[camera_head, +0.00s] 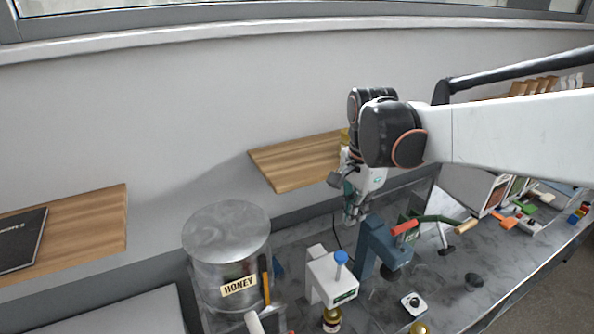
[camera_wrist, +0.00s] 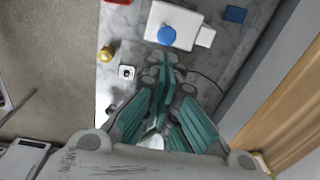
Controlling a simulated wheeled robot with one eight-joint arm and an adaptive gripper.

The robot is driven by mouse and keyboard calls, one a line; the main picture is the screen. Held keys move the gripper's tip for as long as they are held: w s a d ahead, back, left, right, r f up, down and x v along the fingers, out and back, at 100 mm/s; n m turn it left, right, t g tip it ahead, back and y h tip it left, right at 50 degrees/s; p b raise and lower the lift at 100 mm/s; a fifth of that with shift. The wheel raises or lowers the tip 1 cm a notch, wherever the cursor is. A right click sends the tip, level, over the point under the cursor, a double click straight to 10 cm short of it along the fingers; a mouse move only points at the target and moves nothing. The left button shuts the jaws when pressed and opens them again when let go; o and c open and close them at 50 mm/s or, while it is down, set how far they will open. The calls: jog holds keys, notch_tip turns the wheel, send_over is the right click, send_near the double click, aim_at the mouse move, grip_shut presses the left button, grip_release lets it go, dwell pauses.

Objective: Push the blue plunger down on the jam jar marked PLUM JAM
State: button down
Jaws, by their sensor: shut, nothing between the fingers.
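The blue plunger (camera_head: 341,257) stands up on top of a white press-like device (camera_head: 328,280) with a small green label. A jar with a gold lid (camera_head: 332,314) is at the device's front foot; its label is too small to read. My gripper (camera_head: 352,218) is shut and empty, above and behind the device, pointing down. In the wrist view the plunger's round blue top (camera_wrist: 167,35) lies just beyond my fingertips (camera_wrist: 165,58), apart from them in the picture. The device's white top (camera_wrist: 185,22) surrounds it.
A metal HONEY tank (camera_head: 227,245) stands left of the device. A blue-grey press (camera_head: 375,250) with a red-handled lever (camera_head: 404,228) stands close on the right. A white switch box (camera_head: 412,305) and another gold-lidded jar (camera_head: 419,328) are at the front. A wooden shelf (camera_head: 290,160) is behind.

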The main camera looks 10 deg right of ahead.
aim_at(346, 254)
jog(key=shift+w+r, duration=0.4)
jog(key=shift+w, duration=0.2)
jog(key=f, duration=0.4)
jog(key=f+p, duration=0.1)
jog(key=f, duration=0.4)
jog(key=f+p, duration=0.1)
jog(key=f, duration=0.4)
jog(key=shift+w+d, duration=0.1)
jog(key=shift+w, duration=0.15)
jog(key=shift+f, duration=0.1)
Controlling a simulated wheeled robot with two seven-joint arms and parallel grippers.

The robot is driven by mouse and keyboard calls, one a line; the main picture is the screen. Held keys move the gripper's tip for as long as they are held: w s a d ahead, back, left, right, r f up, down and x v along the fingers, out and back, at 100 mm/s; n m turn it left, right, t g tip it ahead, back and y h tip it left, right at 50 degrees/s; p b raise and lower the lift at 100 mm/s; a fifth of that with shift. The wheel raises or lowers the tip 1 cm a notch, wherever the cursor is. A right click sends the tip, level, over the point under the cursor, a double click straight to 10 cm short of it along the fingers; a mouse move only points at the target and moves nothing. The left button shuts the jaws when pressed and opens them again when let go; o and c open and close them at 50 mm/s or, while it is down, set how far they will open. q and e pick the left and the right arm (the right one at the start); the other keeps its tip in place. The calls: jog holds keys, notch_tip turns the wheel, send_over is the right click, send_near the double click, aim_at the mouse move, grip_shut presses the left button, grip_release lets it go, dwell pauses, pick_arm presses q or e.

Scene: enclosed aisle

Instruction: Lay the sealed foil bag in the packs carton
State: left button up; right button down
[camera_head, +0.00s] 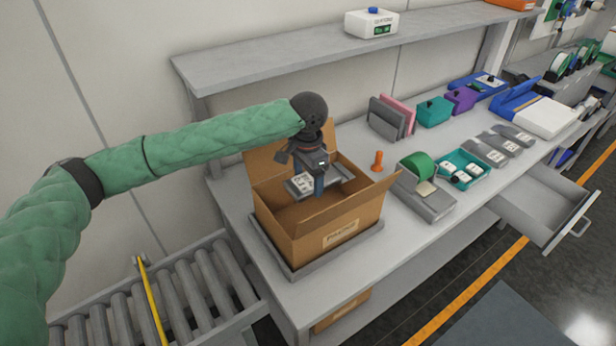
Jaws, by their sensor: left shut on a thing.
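My left gripper (319,190) reaches in from the left and points down over the carton's opening. It is shut on a grey foil bag (301,185) with a pale printed label. The bag is at about the height of the carton's rim; I cannot tell whether it touches the carton. The gripper hides part of the bag. My right gripper is not in view.
The carton's flaps stand open. An orange peg (376,161), a grey device with a green roll (418,169) and a teal tray (463,171) stand to the right. A drawer (545,205) is pulled out. A roller conveyor (165,300) lies at lower left, a shelf (300,48) above.

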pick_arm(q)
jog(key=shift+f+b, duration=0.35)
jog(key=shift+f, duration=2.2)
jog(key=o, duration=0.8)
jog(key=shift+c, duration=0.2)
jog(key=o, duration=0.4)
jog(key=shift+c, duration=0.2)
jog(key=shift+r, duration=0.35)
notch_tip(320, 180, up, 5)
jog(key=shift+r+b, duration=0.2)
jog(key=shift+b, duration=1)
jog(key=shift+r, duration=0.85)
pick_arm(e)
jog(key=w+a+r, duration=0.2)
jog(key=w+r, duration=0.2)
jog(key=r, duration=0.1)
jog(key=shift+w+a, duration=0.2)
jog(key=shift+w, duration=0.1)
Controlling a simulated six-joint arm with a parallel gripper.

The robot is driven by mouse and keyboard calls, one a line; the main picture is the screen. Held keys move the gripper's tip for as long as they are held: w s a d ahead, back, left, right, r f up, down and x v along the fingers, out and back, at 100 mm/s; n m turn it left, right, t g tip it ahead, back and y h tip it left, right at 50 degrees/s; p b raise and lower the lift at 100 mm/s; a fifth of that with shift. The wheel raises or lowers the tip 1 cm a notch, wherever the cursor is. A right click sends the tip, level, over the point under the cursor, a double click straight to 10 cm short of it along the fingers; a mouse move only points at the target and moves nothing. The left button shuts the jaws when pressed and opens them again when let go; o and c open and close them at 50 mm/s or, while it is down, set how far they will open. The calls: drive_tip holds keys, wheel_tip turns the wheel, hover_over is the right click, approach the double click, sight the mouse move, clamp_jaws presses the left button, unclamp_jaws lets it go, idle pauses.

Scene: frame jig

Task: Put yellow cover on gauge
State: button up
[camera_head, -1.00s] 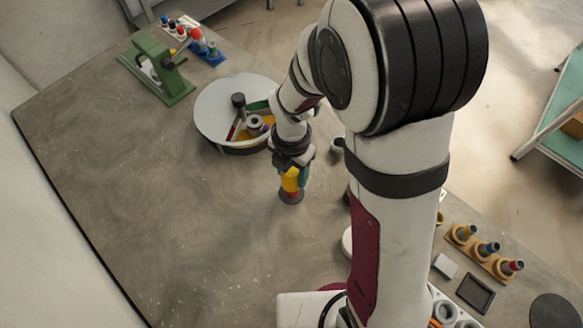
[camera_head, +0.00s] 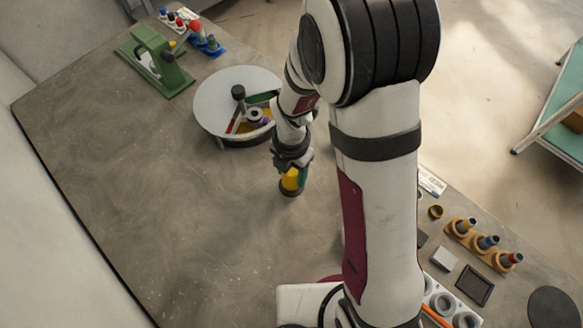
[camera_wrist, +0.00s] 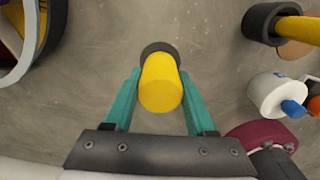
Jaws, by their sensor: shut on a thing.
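My gripper (camera_head: 293,172) is shut on the yellow cover (camera_head: 290,181), near the middle of the table. In the wrist view the cover (camera_wrist: 161,84) is a plain yellow cylinder between the teal fingers (camera_wrist: 160,92). A dark round base (camera_wrist: 159,48) shows just beyond the cover, and it also shows under the cover in the head view (camera_head: 290,193). The cover stands about upright over this base. No red of the gauge shows between them now. I cannot tell whether the cover is fully seated.
A round divided tray (camera_head: 215,98) stands just behind my gripper. A green press (camera_head: 155,62) is at the far left.

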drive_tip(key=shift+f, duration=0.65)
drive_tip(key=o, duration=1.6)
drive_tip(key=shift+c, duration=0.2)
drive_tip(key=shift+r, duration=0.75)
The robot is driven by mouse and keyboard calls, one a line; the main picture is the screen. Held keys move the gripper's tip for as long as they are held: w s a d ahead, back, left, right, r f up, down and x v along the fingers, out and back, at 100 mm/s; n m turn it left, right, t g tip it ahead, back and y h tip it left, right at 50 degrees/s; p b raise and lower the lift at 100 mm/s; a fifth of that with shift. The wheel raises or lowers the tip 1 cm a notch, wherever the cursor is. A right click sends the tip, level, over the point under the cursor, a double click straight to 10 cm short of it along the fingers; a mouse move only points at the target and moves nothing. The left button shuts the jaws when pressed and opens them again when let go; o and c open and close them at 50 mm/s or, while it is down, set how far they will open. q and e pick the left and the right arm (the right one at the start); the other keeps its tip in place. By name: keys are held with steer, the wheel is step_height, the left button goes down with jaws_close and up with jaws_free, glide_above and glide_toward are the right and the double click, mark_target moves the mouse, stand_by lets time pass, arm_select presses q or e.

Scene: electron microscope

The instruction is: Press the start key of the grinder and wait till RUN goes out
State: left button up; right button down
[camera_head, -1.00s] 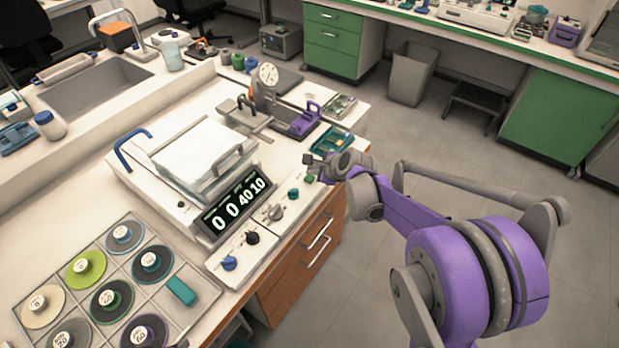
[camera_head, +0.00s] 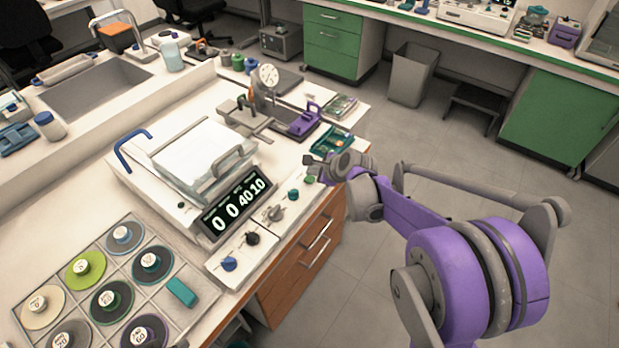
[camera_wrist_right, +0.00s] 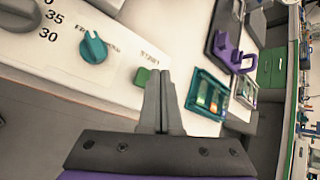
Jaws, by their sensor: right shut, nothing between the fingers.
--
Directions — Report the number of lines in the entries above that include the word "joint" and add nothing to it.

Result for this task — 3